◆ **Written exercise**
Wherever a line below holds the word "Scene", copy that line.

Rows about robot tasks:
>>
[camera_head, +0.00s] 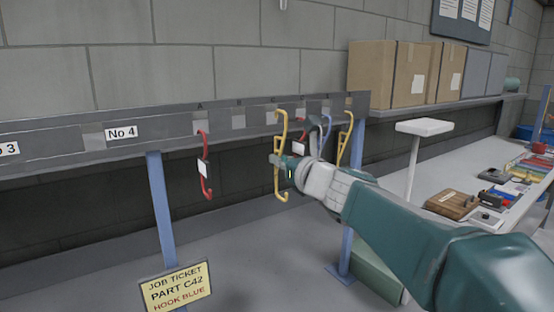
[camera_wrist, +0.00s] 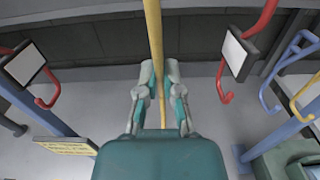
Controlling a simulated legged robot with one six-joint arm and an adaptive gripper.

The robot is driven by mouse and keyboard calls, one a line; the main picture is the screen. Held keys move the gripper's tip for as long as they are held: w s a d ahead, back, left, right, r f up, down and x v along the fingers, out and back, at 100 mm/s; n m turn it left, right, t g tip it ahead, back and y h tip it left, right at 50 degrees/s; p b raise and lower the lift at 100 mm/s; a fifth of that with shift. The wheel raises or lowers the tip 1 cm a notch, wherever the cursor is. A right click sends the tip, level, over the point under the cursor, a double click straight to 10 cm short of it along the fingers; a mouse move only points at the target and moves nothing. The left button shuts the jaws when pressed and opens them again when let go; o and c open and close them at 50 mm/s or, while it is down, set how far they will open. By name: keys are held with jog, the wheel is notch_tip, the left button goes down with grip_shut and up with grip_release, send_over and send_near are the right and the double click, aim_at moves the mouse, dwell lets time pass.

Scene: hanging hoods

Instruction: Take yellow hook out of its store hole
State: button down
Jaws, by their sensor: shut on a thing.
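The yellow hook (camera_head: 279,185) hangs upright in front of the grey rail, with its upper end at the height of the rail's holes. Whether that end sits in a hole is too small to tell. My gripper (camera_head: 280,163) comes from the right and is shut on the hook's shaft at about mid-length. In the wrist view, the yellow shaft (camera_wrist: 154,35) runs straight up between my two fingertips (camera_wrist: 157,75). The hook's lower part is hidden there behind my gripper.
A red hook (camera_head: 207,180) with a white tag hangs to the left on the rail (camera_head: 165,130). Close on the right are another red hook (camera_wrist: 223,85), a blue hook (camera_wrist: 270,82) and a second yellow hook (camera_head: 344,145). A blue post (camera_head: 163,215) stands left.

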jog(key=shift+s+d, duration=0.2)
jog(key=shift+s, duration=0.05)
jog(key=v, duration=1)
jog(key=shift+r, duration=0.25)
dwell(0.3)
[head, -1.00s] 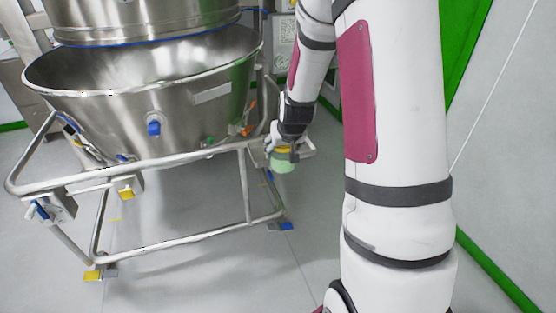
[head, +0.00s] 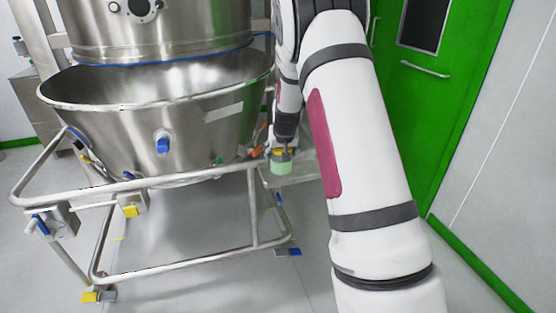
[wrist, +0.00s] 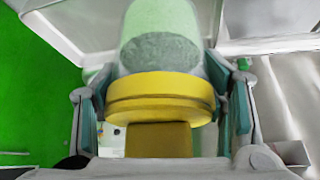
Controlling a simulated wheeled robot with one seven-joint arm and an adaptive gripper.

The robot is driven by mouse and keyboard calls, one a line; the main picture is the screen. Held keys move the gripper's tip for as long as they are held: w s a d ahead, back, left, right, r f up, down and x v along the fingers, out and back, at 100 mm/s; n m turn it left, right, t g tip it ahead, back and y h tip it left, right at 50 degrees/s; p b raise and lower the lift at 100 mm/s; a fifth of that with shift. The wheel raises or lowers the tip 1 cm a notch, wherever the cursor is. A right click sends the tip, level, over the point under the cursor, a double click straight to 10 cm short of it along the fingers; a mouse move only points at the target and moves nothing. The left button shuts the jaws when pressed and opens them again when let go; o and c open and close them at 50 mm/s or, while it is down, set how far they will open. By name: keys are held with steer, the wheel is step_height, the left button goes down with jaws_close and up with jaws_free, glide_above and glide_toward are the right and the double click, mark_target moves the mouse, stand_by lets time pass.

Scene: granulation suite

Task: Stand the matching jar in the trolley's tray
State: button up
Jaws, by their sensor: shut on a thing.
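The jar is pale green and see-through, with a yellow lid; it shows in the head view (head: 281,168) and the wrist view (wrist: 160,25). Greyish contents show through its wall. My gripper (head: 282,152) is shut on the jar at its yellow lid, one finger on each side in the wrist view (wrist: 160,105). The jar hangs upright below my gripper in the head view. A flat metal tray (head: 308,167) lies beside and behind the jar, partly hidden by my arm. I cannot tell whether the jar touches it.
A large steel bowl (head: 165,120) on a tubular frame (head: 180,245) stands left of the jar, its rail close by. A green door (head: 420,95) is at the right. Grey floor (head: 200,285) is open in front.

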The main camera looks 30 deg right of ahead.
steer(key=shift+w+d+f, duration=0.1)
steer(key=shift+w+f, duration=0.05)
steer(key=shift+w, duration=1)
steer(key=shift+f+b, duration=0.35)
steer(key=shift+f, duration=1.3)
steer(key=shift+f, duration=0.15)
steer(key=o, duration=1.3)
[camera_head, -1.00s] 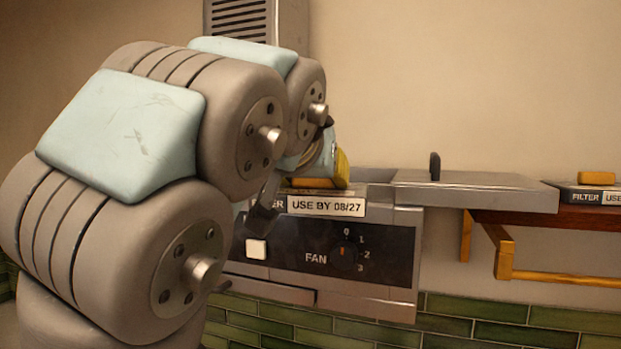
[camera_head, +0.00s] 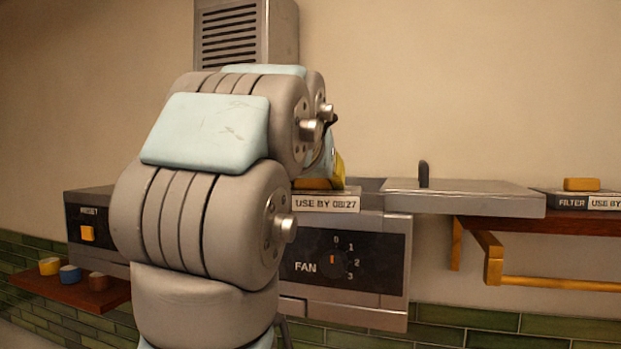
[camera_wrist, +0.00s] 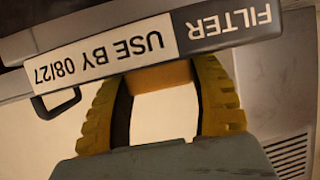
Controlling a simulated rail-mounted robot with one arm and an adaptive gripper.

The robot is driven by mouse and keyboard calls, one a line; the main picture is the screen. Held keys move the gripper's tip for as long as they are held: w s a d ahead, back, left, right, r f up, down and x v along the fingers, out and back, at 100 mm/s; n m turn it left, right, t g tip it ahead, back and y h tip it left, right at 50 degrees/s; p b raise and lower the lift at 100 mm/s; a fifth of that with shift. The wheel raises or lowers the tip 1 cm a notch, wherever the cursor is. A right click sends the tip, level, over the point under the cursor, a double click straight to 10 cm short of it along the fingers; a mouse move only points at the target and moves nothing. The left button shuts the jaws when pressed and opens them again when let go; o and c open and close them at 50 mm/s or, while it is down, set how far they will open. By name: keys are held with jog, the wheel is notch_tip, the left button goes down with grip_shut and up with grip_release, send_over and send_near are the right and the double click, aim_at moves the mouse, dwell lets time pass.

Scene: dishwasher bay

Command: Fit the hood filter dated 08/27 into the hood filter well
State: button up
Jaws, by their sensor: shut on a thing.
<<
◆ **Task response**
Scene: hanging hoods
Scene: granulation suite
Scene: dishwasher bay

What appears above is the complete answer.